Instructions for the task: Go through the material below and report how many lines contain "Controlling". Give only the number.

** start Given information **

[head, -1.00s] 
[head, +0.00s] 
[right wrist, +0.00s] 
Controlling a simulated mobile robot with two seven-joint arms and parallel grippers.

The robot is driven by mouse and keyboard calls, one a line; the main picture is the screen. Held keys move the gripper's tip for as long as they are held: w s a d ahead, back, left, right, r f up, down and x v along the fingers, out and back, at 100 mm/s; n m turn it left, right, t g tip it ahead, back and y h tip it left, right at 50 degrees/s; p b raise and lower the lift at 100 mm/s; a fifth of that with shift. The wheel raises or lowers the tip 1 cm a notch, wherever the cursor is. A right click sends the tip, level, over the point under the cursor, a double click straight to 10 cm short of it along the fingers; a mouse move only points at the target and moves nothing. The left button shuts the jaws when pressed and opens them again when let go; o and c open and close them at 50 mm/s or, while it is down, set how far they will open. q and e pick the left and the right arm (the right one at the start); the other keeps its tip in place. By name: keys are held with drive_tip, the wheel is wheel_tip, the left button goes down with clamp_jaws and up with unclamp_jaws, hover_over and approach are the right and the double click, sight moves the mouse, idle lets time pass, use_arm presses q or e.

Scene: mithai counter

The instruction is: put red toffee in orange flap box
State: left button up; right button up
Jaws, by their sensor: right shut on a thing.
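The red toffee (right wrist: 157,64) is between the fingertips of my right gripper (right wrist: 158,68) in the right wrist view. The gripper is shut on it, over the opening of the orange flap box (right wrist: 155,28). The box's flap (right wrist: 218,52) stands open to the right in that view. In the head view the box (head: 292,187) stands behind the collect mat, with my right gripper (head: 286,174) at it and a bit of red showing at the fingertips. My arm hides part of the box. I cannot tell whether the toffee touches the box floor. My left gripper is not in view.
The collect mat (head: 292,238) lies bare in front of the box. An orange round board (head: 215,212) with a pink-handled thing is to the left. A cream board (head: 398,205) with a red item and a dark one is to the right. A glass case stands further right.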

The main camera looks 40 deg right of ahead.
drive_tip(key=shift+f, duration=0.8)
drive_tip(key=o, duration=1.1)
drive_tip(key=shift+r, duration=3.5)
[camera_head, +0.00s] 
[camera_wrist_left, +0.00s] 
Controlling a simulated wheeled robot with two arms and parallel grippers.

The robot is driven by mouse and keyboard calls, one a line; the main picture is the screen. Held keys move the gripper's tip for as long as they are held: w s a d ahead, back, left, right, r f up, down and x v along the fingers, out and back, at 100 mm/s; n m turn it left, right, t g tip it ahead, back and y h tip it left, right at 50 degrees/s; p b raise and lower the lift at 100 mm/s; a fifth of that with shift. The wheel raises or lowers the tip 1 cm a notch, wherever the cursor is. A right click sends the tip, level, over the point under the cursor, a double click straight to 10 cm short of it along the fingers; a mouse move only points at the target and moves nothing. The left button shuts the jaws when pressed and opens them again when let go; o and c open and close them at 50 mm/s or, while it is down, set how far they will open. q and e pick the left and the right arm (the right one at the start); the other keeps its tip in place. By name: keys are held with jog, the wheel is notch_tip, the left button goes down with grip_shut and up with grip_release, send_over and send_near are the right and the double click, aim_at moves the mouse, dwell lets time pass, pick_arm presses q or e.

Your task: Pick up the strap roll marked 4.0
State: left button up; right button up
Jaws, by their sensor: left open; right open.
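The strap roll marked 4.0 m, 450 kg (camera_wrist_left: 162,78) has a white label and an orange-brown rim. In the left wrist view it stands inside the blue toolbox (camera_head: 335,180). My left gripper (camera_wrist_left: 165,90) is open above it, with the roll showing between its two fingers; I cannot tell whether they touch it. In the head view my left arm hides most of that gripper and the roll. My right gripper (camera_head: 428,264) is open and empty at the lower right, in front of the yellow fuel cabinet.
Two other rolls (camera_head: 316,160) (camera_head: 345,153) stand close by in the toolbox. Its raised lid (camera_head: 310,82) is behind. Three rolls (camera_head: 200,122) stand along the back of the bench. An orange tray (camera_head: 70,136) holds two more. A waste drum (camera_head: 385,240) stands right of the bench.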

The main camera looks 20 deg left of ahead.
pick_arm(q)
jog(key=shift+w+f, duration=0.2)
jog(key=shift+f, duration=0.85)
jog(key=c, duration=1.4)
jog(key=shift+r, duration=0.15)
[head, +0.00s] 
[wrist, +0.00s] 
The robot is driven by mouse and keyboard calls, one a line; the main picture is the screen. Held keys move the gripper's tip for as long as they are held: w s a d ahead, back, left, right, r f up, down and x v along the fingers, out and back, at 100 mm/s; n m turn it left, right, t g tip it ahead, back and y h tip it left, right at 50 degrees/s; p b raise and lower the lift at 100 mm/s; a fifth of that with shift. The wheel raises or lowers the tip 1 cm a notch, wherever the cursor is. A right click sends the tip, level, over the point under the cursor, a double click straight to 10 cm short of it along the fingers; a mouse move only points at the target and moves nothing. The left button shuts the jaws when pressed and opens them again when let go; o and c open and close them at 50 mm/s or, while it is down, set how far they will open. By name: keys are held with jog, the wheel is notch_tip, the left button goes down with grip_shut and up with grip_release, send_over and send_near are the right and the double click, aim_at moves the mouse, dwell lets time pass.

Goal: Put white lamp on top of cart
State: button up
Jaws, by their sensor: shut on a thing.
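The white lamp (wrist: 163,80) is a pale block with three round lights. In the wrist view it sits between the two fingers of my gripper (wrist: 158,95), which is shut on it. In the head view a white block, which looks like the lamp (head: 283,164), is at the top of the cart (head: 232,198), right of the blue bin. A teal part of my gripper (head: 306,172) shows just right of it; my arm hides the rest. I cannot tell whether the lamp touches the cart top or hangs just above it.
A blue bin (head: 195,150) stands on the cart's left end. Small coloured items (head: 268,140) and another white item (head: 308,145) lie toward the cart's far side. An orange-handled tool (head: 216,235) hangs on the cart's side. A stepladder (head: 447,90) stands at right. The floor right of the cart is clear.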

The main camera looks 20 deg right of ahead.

** end Given information **

Task answer: 2